Ce voyage a également permis à Geoffroy de prendre conscience des mérites de la lenteur, corollaire du voyage « écologique » : « On ne peut pas réellement éprouver en avion ce que sont les distances sur terre. Voyager avec son corps, sans moyens motorisés, rend plus exceptionnel ce que l’on vit. On a l’impression de mériter davantage les moments magiques que l’on éprouve. » Grâce à la lenteur, l’expérience du trajet devient elle-même une aventure, dit-il. Elle permet aussi de regarder son environnement avec des yeux plus attentifs. « Avec la vitesse, on n’a pas le temps de s’arrêter sur les détails », dit Adrien, 32 ans et grand amateur de voyages sans moteur. « La lenteur mobilise tous nos sens et nous oblige à prendre conscience de ce qui nous entoure, les bruits, les odeurs des plantes, les arbres, les paysages, le vent… »

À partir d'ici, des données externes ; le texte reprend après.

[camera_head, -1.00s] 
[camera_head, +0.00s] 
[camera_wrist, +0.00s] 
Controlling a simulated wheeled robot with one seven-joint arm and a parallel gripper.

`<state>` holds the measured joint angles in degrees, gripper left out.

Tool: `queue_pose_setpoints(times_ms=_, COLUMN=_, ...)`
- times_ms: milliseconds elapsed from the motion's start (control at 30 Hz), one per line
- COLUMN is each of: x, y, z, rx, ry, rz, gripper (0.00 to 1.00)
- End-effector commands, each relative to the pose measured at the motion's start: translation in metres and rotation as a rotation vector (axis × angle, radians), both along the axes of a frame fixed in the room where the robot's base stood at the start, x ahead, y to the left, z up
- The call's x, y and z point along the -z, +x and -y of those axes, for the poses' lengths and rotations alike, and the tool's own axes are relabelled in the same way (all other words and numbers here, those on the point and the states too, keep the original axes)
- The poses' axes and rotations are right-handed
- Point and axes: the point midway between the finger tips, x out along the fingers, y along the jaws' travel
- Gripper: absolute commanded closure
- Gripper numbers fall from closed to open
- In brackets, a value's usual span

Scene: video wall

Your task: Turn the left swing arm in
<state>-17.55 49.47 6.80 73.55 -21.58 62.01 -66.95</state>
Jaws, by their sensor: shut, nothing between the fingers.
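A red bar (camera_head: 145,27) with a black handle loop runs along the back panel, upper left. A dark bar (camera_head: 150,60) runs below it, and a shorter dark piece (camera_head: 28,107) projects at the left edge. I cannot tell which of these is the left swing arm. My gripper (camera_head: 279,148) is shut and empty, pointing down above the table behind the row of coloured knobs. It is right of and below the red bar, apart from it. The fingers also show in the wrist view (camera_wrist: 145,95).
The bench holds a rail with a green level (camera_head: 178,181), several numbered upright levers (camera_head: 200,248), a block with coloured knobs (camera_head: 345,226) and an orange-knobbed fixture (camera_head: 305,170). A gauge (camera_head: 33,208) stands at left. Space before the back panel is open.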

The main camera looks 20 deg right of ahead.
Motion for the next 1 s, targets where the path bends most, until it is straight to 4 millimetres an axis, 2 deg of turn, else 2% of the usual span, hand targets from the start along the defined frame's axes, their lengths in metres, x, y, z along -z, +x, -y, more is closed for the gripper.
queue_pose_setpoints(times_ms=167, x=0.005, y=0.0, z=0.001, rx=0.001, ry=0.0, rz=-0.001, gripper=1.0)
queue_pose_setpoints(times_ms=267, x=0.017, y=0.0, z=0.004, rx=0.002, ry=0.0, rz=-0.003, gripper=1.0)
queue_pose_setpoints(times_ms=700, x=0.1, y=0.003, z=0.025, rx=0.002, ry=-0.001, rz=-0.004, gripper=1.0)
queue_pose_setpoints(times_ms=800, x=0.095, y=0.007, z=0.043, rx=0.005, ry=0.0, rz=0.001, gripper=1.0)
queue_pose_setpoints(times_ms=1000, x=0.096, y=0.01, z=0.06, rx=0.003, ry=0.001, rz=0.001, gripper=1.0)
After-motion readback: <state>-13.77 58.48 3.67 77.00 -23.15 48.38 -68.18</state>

« L’un des enjeux du voyage à l’heure actuelle est de reposer les fondations de notre rapport au vivant humain et non humain », enchérit Rodolphe Christin. Selon le sociologue, en réduisant les territoires à de simples décors aisément transformables et consommables, le tourisme renforce en effet le dualisme nature/culture et la distanciation des êtres humains vis-à-vis du reste du vivant décrits par l’anthropologue Philippe Descola [2]. À l’inverse, la lenteur, la contemplation et « le corps-à-corps avec le réel » que permettent d’autres formes de voyage peuvent, selon lui, aider à ressentir « une unification entre soi et le monde ».

Le sentiment de « parenté universelle » avec le reste du vivant décrit par le sociologue se rapproche de ce qu’a éprouvé Florence-Marie en 2017. Lors de sa descente de la Loire en canoë, elle s’est surprise à « dialoguer » avec le fleuve : « Avant ce voyage, la nature était pour moi un décor. Sur la Loire, le décor est devenu un sujet », raconte-t-elle. « Je voyais le sauvage, les animaux, j’entendais les chants des oiseaux. D’habitude, je n’y prêtais pas attention. Là, j’étais avec la Loire avec toutes mes cellules, en complète immersion. Il y a eu un tissage, une hybridation entre nous. J’ai des bouts d’elle en moi, elle a des bouts de moi en elle. » Cette expérience a eu de profondes répercussions pour la voyageuse : « Avant, je voulais toujours de l’extraordinaire, que je trouvais dans des paysages sublimes à l’étranger. Depuis ce voyage, j’ai commencé à voir de la beauté dans des choses plus anodines, comme les feuilles des arbres à côté de chez moi. Je vois des choses que je ne voyais pas avant. »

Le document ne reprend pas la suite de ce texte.